_Supplied material_.
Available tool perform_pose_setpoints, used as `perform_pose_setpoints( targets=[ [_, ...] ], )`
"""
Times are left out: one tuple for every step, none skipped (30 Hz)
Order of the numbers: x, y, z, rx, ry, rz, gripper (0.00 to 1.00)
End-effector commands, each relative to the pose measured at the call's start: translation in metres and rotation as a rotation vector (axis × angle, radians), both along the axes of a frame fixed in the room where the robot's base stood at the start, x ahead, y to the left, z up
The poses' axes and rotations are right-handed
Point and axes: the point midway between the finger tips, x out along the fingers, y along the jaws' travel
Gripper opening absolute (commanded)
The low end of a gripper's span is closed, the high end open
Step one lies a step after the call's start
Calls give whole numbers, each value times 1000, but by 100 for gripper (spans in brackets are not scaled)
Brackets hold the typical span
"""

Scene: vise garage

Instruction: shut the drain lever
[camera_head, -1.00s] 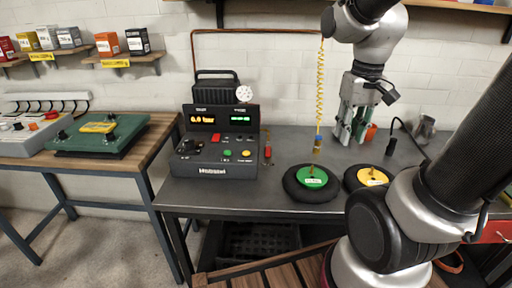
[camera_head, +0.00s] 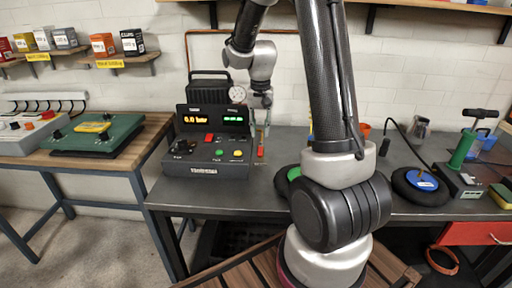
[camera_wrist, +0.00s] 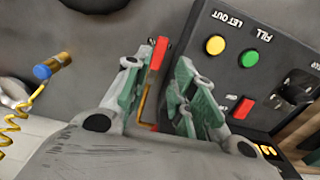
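The drain lever has a red handle (camera_wrist: 160,54) on a thin brass-coloured stem, at the side of the dark console (camera_wrist: 262,60). It also shows as a small red strip (camera_head: 261,151) at the console's right side in the head view. My gripper (camera_wrist: 158,68) is open, with its green-grey fingers on either side of the lever in the wrist view. I cannot tell whether either finger touches it. In the head view my gripper (camera_head: 262,122) points down just above the lever, small and partly blurred.
The console (camera_head: 205,170) stands on the grey bench, its display reading 0.0 bar. It has red, green and yellow buttons. A yellow coiled hose (camera_wrist: 15,125) with a blue-tipped end (camera_wrist: 42,72) is near my gripper. Black discs lie on the bench, one partly behind my arm.

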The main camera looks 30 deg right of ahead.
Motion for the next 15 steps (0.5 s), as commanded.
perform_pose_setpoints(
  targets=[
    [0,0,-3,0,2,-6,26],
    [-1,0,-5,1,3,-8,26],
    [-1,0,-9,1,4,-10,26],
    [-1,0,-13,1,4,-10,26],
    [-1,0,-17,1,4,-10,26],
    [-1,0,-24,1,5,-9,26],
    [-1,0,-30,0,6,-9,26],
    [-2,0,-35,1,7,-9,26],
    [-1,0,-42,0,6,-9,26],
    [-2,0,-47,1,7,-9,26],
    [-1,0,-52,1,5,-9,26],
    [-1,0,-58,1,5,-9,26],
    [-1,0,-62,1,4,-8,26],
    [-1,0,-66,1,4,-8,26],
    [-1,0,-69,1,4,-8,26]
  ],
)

_Exercise objective_. Print the listing above in full, exactly as written. Omit any pictures.

_Written reply_.
Available tool perform_pose_setpoints, used as `perform_pose_setpoints( targets=[ [_, ...] ], )`
"""
Times are left out: one tuple for every step, none skipped (30 Hz)
Order of the numbers: x, y, z, rx, ry, rz, gripper (0.00 to 1.00)
End-effector commands, each relative to the pose measured at the call's start: translation in metres and rotation as a rotation vector (axis × angle, radians), both along the axes of a frame fixed in the room where the robot's base stood at the start, x ahead, y to the left, z up
The poses' axes and rotations are right-handed
Point and axes: the point midway between the finger tips, x out along the fingers, y along the jaws' travel
Gripper opening absolute (commanded)
The low end of a gripper's span is closed, the high end open
Step one lies a step after the call's start
Calls give whole numbers, each value times 1000, but by 100 for gripper (spans in brackets are not scaled)
Brackets hold the typical span
"""

Scene: vise garage

Instruction: shut the drain lever
[camera_head, -1.00s] 
[camera_head, +0.00s] 
[camera_wrist, +0.00s] 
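The drain lever has a red handle (camera_wrist: 160,54) on a thin brass-coloured stem, at the side of the dark console (camera_wrist: 262,60). It also shows as a small red strip (camera_head: 261,151) at the console's right side in the head view. My gripper (camera_wrist: 158,68) is open, with its green-grey fingers on either side of the lever in the wrist view. I cannot tell whether either finger touches it. In the head view my gripper (camera_head: 262,122) points down just above the lever, small and partly blurred.
The console (camera_head: 205,170) stands on the grey bench, its display reading 0.0 bar. It has red, green and yellow buttons. A yellow coiled hose (camera_wrist: 15,125) with a blue-tipped end (camera_wrist: 42,72) is near my gripper. Black discs lie on the bench, one partly behind my arm.

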The main camera looks 30 deg right of ahead.
Motion for the next 15 steps (0.5 s), as commanded.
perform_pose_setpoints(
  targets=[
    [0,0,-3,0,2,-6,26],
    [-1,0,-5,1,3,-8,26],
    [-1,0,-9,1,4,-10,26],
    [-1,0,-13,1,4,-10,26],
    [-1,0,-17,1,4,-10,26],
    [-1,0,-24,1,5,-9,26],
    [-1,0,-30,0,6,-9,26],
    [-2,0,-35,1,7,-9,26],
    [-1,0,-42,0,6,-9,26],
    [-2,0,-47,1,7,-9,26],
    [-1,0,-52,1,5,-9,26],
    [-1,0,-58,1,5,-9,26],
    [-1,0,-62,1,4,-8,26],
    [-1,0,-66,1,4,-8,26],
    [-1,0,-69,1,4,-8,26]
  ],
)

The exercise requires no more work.